The book's concluding essays in Part IV, focus attention on how issues of ‘interpretation and legal authority’ in international law remain problematic for human rights. These chapters interrogate contemporary modes of law making (writing) and interpretation (reading) in human rights, and their capacity to suppress many worthwhile human rights concerns. Therefore, in the book's final essay, Upendra Baxi invites us to revisit the notion of authorship in international law, arguing that interpretative authority ought not to be the sole reserve of political elites, but that such authority should belong to wider communities. He therefore exhorts us to understand and engage in reading (interpreting) human rights as a form counter hegemonic resistance.
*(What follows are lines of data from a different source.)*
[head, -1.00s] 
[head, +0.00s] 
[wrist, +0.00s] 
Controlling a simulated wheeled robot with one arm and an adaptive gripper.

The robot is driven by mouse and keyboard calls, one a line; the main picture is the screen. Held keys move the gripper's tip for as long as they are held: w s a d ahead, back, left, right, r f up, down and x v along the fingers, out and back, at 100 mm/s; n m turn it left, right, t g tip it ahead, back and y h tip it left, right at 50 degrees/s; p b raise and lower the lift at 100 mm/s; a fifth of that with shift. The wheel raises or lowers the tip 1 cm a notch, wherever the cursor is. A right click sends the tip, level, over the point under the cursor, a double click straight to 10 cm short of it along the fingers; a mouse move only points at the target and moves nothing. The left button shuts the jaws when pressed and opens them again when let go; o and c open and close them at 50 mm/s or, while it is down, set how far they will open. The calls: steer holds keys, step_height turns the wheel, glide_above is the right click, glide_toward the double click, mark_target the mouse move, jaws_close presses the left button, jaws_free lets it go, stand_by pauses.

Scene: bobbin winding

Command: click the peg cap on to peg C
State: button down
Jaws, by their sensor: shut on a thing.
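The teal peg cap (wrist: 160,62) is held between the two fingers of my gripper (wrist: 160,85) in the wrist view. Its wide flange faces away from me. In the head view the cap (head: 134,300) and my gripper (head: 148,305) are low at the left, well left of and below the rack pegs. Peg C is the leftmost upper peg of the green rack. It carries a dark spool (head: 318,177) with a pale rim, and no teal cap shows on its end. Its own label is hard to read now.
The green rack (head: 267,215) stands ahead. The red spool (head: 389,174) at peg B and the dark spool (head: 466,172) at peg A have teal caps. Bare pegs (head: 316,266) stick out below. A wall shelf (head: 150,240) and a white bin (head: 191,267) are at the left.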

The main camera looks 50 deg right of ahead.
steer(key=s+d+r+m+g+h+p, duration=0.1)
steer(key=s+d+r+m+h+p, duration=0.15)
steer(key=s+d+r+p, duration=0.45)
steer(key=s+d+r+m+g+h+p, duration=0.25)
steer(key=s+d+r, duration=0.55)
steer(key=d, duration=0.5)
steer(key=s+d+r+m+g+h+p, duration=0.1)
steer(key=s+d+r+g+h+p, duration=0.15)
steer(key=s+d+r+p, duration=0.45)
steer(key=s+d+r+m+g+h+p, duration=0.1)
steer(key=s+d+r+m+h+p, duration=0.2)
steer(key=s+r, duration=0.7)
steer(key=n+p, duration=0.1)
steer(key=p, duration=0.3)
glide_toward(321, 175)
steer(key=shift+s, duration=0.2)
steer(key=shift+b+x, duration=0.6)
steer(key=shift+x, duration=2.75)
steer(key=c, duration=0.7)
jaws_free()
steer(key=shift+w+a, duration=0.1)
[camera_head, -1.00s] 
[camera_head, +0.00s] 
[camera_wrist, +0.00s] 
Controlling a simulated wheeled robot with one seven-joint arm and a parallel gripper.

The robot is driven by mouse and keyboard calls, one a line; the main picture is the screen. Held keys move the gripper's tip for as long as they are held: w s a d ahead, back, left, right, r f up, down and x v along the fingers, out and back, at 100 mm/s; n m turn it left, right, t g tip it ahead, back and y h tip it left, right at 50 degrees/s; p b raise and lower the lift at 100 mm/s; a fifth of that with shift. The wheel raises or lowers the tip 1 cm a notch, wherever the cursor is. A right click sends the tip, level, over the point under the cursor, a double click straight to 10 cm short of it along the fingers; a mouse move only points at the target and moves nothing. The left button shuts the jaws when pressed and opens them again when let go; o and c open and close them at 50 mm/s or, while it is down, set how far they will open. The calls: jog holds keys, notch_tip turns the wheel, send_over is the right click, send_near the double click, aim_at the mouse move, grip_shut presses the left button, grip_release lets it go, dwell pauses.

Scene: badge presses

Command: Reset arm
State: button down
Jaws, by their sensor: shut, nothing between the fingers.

This book should command the respect and attention of students, scholars and activists alike. It makes a significant contribution to present debates on the role of law and legal strategy in the human rights project. The value of this book lies not only in its lucidity and critical insights, but also in the range of disciplinary perspectives from which it engages the issue of legalization. This rich approach draws on thought from such areas as, political theory, anthropology, sociology, literary theory, international law and the social sciences. As such, it is one of the most comprehensive works engaging in this area of scholarship to date.